--- START SUPPLIED INFORMATION ---

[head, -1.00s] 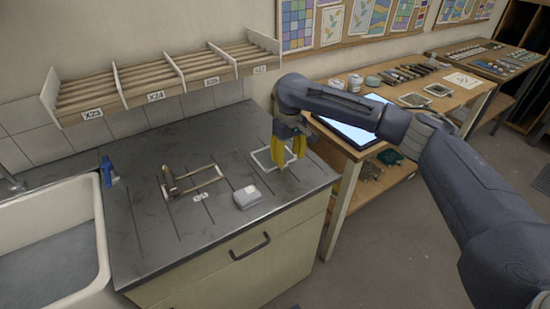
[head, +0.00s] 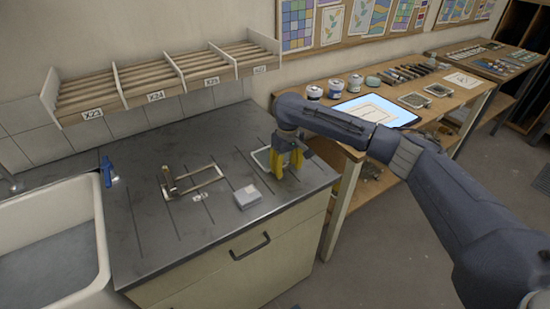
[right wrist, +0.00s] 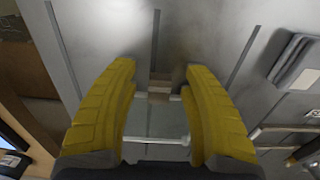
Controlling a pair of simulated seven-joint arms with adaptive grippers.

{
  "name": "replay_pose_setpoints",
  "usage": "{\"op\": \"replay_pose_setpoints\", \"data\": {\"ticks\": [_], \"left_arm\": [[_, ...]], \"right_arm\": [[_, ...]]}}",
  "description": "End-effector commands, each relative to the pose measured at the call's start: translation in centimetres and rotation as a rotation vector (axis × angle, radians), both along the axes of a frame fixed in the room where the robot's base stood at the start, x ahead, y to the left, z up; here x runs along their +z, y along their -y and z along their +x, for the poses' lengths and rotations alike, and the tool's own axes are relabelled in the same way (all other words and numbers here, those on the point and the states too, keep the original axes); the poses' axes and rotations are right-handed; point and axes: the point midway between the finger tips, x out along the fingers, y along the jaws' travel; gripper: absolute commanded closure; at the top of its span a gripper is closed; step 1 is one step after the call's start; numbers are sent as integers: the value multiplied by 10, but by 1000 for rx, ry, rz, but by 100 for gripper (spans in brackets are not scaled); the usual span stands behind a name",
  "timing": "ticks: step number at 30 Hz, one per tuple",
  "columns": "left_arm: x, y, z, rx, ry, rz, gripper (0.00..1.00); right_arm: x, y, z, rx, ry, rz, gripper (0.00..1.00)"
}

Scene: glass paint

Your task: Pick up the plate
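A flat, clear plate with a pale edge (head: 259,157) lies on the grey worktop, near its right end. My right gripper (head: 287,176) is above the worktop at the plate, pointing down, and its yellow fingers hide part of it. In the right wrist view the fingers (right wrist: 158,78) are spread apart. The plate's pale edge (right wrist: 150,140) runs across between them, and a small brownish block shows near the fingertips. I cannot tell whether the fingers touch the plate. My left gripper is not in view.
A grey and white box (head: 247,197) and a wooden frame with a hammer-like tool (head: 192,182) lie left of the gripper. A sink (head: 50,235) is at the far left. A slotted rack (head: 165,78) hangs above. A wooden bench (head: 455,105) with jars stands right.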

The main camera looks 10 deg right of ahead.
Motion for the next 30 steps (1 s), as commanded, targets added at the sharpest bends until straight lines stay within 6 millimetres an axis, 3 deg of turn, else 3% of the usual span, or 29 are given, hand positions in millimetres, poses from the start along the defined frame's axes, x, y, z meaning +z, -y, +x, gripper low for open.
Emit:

--- END SUPPLIED INFORMATION ---

Omit every picture, then reproduce the rest of the listing exactly.

## RESULT:
[head, -1.00s] 
[head, +0.00s] 
[right wrist, +0.00s] 
Controlling a pair of simulated seven-joint arms with adaptive grippers.

{
  "name": "replay_pose_setpoints",
  "usage": "{\"op\": \"replay_pose_setpoints\", \"data\": {\"ticks\": [_], \"left_arm\": [[_, ...]], \"right_arm\": [[_, ...]]}}",
  "description": "End-effector commands, each relative to the pose measured at the call's start: translation in centimetres and rotation as a rotation vector (axis × angle, radians), both along the axes of a frame fixed in the room where the robot's base stood at the start, x ahead, y to the left, z up; here x runs along their +z, y along their -y and z along their +x, for the poses' lengths and rotations alike, and the tool's own axes are relabelled in the same way (all other words and numbers here, those on the point and the states too, keep the original axes); the poses' axes and rotations are right-handed; point and axes: the point midway between the finger tips, x out along the fingers, y along the jaws' travel; gripper: absolute commanded closure; at the top of its span a gripper is closed; step 1 is one step after the call's start; numbers are sent as integers: the value multiplied by 10, but by 1000 for rx, ry, rz, but by 100 for gripper (spans in brackets are not scaled); the usual span stands behind a name",
  "timing": "ticks: step number at 30 Hz, one per tuple",
  "columns": "left_arm: x, y, z, rx, ry, rz, gripper (0.00..1.00); right_arm: x, y, z, rx, ry, rz, gripper (0.00..1.00)"
}

Scene: glass paint

Your task: Pick up the plate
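A flat, clear plate with a pale edge (head: 259,157) lies on the grey worktop, near its right end. My right gripper (head: 287,176) is above the worktop at the plate, pointing down, and its yellow fingers hide part of it. In the right wrist view the fingers (right wrist: 158,78) are spread apart. The plate's pale edge (right wrist: 150,140) runs across between them, and a small brownish block shows near the fingertips. I cannot tell whether the fingers touch the plate. My left gripper is not in view.
A grey and white box (head: 247,197) and a wooden frame with a hammer-like tool (head: 192,182) lie left of the gripper. A sink (head: 50,235) is at the far left. A slotted rack (head: 165,78) hangs above. A wooden bench (head: 455,105) with jars stands right.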

The main camera looks 10 deg right of ahead.
Motion for the next 30 steps (1 s), as commanded, targets added at the sharpest bends until straight lines stay within 6 millimetres an axis, 3 deg of turn, else 3% of the usual span, or 29 are given, hand positions in millimetres, poses from the start along the defined frame's axes, x, y, z meaning +z, -y, +x, gripper low for open.
Emit:

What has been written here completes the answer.